- Exercise directions
Using the listing below, please print exactly the lines from the one with "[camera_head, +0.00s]" through the one with "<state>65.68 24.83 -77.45". Leave out every picture.

------ Data lines

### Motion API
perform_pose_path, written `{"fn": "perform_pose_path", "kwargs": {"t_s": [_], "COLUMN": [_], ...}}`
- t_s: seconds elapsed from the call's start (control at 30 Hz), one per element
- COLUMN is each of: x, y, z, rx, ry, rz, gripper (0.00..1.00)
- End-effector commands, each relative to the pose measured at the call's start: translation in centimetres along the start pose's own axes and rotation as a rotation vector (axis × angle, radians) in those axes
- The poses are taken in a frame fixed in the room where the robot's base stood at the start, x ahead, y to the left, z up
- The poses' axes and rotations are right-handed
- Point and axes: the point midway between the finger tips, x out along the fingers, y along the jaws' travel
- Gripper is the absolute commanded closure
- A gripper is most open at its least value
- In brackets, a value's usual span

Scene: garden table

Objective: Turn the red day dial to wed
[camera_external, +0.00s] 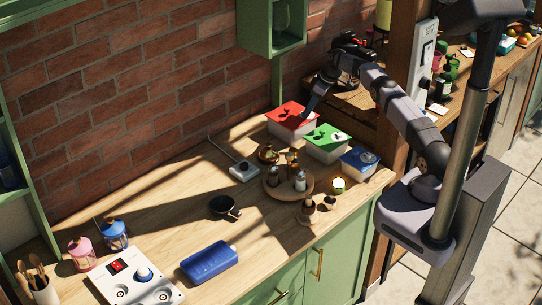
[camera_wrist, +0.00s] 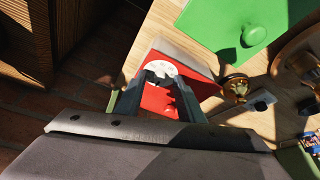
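A box with a red lid (camera_external: 288,118) stands at the far end of the wooden counter. In the wrist view its red lid (camera_wrist: 200,86) carries a round white dial face (camera_wrist: 160,66) with small markings too small to read. My gripper (camera_wrist: 160,77) reaches down over the red lid, its fingertips at the dial's near edge. The fingers lie on either side of a strip of red lid, and their tips cover part of the dial. Whether they touch or grip the dial's knob cannot be told. In the external view my arm comes in from the right, with its end at the red box.
A green-lidded box (camera_external: 327,138) stands beside the red one; its lid with a knob (camera_wrist: 255,34) shows in the wrist view. A blue-lidded box (camera_external: 359,160) follows. A round wooden tray (camera_external: 270,190) with bottles and a brass pot (camera_external: 268,153) stand close by.

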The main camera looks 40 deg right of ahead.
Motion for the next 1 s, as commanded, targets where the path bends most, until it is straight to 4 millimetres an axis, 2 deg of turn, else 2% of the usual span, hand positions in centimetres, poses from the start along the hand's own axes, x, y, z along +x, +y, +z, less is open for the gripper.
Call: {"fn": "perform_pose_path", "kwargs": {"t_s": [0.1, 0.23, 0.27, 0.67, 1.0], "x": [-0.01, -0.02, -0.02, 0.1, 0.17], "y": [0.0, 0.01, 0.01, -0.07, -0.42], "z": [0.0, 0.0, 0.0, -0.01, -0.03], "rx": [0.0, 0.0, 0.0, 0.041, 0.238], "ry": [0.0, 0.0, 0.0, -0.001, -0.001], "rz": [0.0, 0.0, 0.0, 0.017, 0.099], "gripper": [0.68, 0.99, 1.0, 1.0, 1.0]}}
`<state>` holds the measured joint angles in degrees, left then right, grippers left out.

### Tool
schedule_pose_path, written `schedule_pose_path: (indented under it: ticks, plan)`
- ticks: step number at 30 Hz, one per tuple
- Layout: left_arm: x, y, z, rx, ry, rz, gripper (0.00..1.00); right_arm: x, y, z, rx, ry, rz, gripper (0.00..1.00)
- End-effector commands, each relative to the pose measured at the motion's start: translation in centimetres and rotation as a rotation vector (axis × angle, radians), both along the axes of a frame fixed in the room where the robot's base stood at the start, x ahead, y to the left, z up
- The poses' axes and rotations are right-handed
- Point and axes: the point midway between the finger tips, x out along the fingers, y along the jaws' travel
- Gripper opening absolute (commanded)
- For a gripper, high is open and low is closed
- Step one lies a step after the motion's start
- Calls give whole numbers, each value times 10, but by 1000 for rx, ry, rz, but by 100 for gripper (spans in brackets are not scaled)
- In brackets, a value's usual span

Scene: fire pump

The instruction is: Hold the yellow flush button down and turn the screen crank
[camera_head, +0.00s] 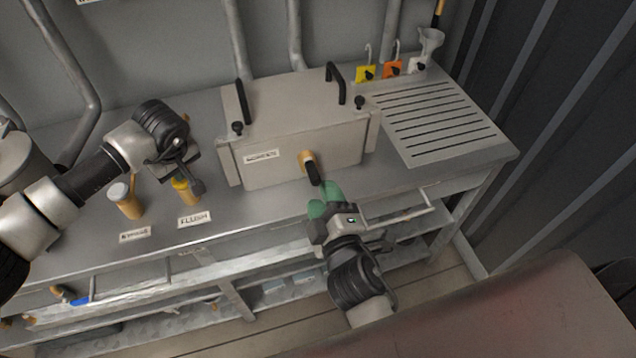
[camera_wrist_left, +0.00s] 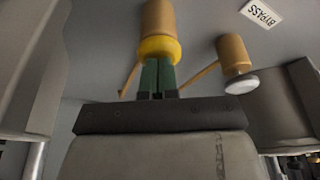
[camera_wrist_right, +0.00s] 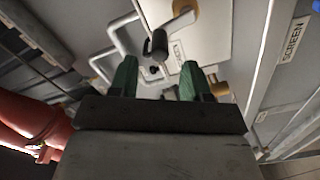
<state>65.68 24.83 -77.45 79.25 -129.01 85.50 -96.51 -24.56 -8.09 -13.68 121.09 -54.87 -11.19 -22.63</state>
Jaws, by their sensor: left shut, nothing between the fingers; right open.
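The flush button (camera_head: 184,190) is a brass-coloured post with a yellow collar, standing behind the FLUSH label (camera_head: 194,219). My left gripper (camera_head: 190,180) is shut and empty right at it. In the left wrist view its green fingertips (camera_wrist_left: 158,76) meet the yellow collar (camera_wrist_left: 158,48); whether the button is pressed in I cannot tell. The screen crank (camera_head: 309,165) has a brass hub and black handle on the grey box front. My right gripper (camera_head: 325,200) is open just in front of the handle. In the right wrist view the black handle (camera_wrist_right: 157,44) lies beyond the gap between the fingertips (camera_wrist_right: 158,78).
A second brass post with a white cap (camera_head: 125,198) stands left of the flush button by another label. The grey box (camera_head: 300,125) has black handles on top. A slotted drainboard (camera_head: 435,120) is at right, with coloured tags (camera_head: 392,69) behind. A rail runs along the bench front.

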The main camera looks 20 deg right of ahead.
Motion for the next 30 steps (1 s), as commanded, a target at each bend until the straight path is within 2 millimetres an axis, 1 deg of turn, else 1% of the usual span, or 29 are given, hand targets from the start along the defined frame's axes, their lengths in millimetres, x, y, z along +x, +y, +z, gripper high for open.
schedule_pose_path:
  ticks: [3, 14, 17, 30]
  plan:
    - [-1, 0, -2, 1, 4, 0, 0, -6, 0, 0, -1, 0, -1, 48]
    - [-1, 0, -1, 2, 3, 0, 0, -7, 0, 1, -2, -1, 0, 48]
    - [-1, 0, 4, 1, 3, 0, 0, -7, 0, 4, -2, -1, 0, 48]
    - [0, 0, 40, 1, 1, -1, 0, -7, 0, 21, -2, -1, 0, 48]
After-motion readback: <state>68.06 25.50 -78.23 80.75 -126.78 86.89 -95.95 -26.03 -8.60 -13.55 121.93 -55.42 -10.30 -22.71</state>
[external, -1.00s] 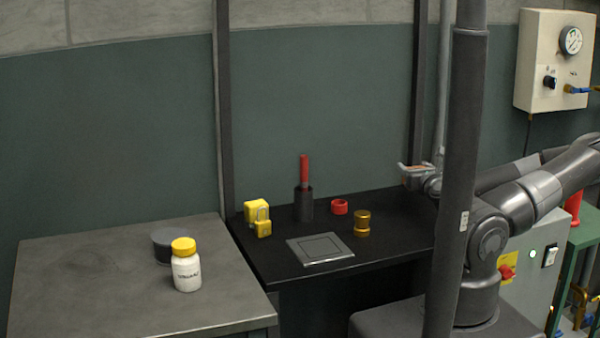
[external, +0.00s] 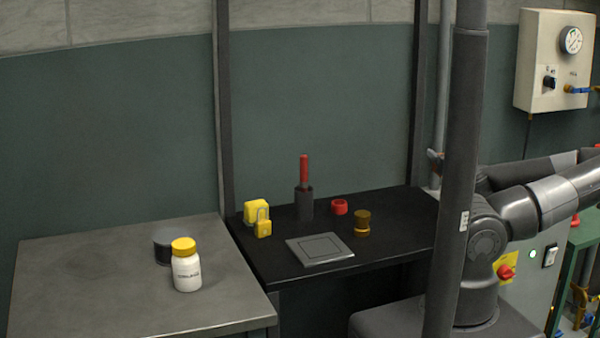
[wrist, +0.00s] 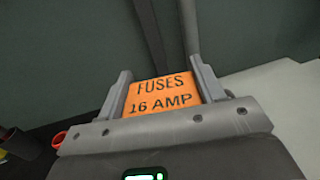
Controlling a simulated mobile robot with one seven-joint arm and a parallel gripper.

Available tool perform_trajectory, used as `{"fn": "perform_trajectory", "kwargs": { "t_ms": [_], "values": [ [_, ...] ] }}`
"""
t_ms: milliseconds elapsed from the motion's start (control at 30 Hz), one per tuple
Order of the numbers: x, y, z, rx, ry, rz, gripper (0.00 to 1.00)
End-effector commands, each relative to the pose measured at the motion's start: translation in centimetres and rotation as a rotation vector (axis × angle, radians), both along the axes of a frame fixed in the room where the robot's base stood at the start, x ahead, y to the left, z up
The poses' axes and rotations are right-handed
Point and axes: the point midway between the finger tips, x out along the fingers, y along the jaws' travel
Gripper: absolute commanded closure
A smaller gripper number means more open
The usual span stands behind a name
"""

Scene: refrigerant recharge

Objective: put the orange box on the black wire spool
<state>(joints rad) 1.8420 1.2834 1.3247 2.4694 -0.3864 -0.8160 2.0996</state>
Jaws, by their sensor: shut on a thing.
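The orange box (wrist: 161,96), marked "FUSES 16 AMP", sits between the two fingers of my gripper (wrist: 160,68) in the wrist view. The fingers are shut on its sides. In the external view my gripper is mostly hidden behind the dark vertical column, and the orange box cannot be made out there. A dark round thing, which looks like the black wire spool (external: 161,248), stands on the grey table at the left, partly hidden by a white bottle (external: 187,272) with a yellow cap. My gripper is far to its right.
The black table (external: 385,240) holds a yellow padlock (external: 263,225), a dark cup (external: 304,206) with a red-handled thing, a red ring (external: 339,206), a gold cylinder (external: 362,222) and a grey plate (external: 320,249). The left part of the grey table (external: 75,280) is clear.

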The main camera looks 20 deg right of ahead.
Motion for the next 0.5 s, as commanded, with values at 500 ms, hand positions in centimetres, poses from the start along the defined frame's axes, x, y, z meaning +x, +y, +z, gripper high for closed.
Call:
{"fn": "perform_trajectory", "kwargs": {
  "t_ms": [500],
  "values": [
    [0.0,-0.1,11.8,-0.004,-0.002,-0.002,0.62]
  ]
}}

------------

- Output below
[camera_head, +0.00s] 
[camera_wrist_left, +0.00s] 
[camera_wrist_right, +0.00s] 
<state>65.68 24.83 -77.45 79.25 -129.01 85.50 -96.51 -24.56 -8.09 -13.68 121.09 -54.87 -11.19 -22.63</state>

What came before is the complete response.